Updated 13 October 2021

5min read

Kate Morgan
Staff Writer

There are a whole host of experts ready to help you make your business a success. But knowing exactly who to call when you have a question that needs answering or a problem that needs solving can actually be harder than it looks. In particular, it can seem like there is a lot of crossover between accountants and business advisers. After all, they are both experts in the financial aspects of running a business. There are, however, some important differences between an accountant and a financial adviser. Making sure that you have a clear understanding of the two roles will help you get the best answer to your questions. 

The choices you make about your business finances are hugely important, so it’s always best to get an expert on your side. Every business owner should have an accountant and a business adviser, but a lot of people tend to think that they do the same thing. This is not the case and knowing how exactly to use each could help you avoid issues and react much faster to opportunities.  

So, here are the main differences between an accountant and a financial adviser and how you can easily work out which one you should be calling.  

What does an accountant do? 

Accountants are highly qualified professionals. The reason it takes so much training to become one is because accountants have been providing hugely important services to business for hundreds of years. Generally, an accountant will take care of preparing financial documents such as profit and loss sheets, annual accounts and tax returns. They will also analyse business performance and budgets and provide tax advice.  

But this brief description doesn’t really do justice to how varied an accountant’s role can be. In order to become a chartered accountant, a person has to pass exams in around 15 separate areas such as financial management, assurance and corporate reporting. 

Your accountant will stay on top of all the money going in and out of your business to make sure that you are complying with tax laws and avoiding any potential pitfalls. But the benefits they can provide go far beyond compliance. They can also help you improve your cash flow, reduce costs, plan for growth, perform audits, handle your financial reporting as well as advise on your personal finances (such as your pension).  

But importantly, they will reduce your workload because all of these activities involve a large amount of time, attention and technical expertise. Some business owners think that they can save a bit of money by trying to do all their accounting tasks themselves. They tend to quickly find that they don’t have much time for anything else. 

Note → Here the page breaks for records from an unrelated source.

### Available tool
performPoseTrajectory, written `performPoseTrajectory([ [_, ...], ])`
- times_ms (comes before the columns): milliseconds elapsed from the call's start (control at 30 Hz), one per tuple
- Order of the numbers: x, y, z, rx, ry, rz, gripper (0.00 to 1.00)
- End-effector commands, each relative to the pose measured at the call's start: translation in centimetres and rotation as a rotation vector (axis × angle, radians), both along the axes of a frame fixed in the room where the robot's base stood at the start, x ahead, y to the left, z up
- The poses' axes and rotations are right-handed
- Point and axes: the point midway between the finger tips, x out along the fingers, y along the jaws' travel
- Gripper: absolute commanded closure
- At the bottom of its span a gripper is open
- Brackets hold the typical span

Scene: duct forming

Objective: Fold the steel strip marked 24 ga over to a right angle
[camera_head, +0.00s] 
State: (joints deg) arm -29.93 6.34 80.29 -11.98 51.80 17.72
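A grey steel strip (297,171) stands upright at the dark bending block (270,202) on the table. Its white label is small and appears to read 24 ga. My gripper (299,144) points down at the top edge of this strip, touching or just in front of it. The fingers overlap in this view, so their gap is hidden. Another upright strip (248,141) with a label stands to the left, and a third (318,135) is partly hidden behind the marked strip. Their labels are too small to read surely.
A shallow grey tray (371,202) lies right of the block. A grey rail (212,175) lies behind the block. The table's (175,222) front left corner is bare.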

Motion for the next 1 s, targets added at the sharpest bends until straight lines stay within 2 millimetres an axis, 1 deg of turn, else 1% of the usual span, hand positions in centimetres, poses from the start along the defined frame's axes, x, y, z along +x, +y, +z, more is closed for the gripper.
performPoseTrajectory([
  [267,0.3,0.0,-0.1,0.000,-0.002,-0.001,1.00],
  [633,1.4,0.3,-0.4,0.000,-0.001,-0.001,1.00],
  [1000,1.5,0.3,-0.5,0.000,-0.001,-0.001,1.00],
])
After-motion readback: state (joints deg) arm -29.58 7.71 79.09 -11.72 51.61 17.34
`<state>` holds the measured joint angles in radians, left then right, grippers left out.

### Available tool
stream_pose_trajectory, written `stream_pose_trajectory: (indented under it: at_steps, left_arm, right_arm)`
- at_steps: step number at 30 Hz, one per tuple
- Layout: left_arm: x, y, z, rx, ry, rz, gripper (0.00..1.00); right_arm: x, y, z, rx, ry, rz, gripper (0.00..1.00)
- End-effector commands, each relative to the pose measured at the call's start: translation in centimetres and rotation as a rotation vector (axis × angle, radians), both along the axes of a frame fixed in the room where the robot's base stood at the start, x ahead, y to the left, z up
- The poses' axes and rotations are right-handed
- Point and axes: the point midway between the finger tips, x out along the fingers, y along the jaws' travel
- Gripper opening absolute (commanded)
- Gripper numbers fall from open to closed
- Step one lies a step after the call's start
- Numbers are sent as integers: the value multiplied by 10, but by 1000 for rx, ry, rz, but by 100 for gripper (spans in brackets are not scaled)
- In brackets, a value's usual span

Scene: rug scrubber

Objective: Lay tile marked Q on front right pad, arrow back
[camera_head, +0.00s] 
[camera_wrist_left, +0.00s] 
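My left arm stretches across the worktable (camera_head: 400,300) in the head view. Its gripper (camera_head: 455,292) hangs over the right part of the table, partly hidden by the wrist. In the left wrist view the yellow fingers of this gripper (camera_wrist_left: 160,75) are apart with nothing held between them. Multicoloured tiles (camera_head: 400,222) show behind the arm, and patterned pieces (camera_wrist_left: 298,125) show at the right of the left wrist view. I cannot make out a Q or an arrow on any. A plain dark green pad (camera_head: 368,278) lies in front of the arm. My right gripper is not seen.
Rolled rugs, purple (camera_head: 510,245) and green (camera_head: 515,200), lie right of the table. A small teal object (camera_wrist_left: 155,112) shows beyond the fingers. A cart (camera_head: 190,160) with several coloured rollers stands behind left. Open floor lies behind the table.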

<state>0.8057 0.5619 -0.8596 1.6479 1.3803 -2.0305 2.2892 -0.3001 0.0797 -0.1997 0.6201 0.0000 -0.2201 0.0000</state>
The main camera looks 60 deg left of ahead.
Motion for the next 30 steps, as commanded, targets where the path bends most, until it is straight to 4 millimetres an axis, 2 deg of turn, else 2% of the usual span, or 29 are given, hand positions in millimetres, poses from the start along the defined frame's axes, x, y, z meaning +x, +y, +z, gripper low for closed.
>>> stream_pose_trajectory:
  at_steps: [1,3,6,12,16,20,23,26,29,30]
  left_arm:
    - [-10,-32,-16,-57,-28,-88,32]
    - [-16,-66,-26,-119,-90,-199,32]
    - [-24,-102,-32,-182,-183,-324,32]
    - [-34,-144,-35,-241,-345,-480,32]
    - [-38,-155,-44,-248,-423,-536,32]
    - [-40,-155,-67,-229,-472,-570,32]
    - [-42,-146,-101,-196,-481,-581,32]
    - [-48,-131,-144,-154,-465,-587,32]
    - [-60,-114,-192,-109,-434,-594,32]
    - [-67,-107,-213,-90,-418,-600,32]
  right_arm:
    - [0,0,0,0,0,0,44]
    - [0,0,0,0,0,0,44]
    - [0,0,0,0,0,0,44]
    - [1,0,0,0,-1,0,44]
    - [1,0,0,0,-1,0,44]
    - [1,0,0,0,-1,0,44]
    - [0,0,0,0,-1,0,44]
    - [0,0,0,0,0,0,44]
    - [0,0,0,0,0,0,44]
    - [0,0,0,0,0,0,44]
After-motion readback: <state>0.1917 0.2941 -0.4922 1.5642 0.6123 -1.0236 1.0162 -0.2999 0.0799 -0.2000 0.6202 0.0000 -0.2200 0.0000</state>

What does a business adviser do? 

Business advisers, sometimes called financial advisers, are not as involved in the day-to-day financial activity of your business. Instead, they are focused on helping you achieve your strategic goals. They will work with you to identify your strengths and weaknesses and come up with the best ways to boost your growth.  

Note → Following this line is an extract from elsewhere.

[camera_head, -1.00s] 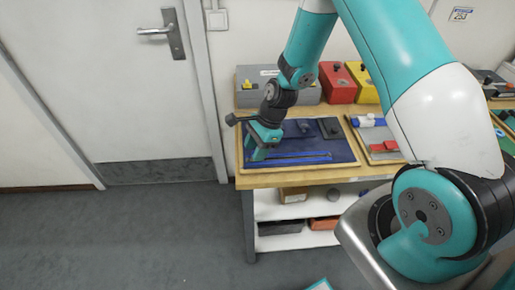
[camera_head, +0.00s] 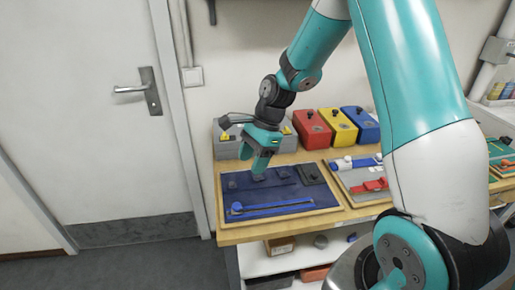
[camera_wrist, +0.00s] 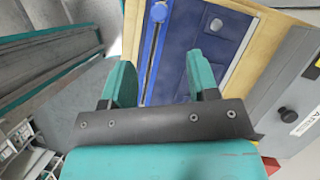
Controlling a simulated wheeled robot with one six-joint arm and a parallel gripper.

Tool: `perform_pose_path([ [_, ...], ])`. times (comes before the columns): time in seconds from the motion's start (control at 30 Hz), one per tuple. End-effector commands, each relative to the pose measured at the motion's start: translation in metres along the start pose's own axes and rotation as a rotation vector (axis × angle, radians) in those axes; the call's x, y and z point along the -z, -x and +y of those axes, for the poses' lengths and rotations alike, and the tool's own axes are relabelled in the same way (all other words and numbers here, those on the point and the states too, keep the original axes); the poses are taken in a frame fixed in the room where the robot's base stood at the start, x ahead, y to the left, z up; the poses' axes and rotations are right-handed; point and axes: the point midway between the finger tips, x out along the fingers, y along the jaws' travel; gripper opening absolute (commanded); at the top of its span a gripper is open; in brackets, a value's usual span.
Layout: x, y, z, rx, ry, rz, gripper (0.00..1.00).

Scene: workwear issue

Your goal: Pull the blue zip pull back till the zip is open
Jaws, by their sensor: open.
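The zip (camera_head: 275,209) runs left to right along the front part of a dark blue fabric panel (camera_head: 290,194) on a wooden board. A small piece at its left end looks like the blue zip pull (camera_head: 236,208). My gripper (camera_head: 257,164) is open and empty, apart from the zip and appearing over the panel's back part. In the wrist view the bright blue zip strip (camera_wrist: 159,25) lies beyond and between my spread fingers (camera_wrist: 161,82).
Red (camera_head: 312,130), yellow (camera_head: 340,126) and blue (camera_head: 361,124) boxes stand behind the board, with a grey box (camera_head: 226,143) at left. Another board (camera_head: 357,176) with red and white parts lies to the right. The door (camera_head: 80,110) is at left.

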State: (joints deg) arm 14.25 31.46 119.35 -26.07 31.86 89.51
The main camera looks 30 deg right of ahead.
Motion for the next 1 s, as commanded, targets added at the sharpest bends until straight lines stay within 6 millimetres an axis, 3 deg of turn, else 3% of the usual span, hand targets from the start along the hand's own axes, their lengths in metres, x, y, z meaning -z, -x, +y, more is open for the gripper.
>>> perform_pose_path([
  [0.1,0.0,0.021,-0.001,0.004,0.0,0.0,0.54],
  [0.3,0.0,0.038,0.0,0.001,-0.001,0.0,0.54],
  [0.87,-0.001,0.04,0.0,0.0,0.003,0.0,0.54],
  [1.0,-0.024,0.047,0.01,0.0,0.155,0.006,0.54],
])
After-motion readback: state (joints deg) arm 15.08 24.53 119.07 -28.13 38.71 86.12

While your accountant is concerned with the nitty-gritty details of your daily activities, your business adviser will be much more focused on the bigger picture and how best to position your business for sustainable, long-term success. 

Your business adviser could have started out as an accountant and may be able to perform some of the same duties. But it is the forward-thinking, strategic nature of the role that really sets business advisers apart from accountants. The kinds of activities that an adviser might focus on include developing your business strategy, business planning and organisational design.  

Essentially advisers are primarily concerned with helping your business grow while accountants want to make sure everything you are doing is legal and sensible. As we’ve seen, though, there is a large degree of overlap between the two – which can make figuring out which you need difficult. 

Accountants vs financial advisers - which one do I need?  

Every business is unique, but there are common challenges and choices that most business owners have to make at one point or another. Let’s take a look at a few.  

Launching a new business  

When you first start your business, your tax affairs and financials are likely to be fairly simple. An accountant is a good choice here as they will be able to help you fill out all the paperwork and make sure that you are set up and structured correctly. They could also help you select a pension scheme too. An adviser might not be necessary at this point.  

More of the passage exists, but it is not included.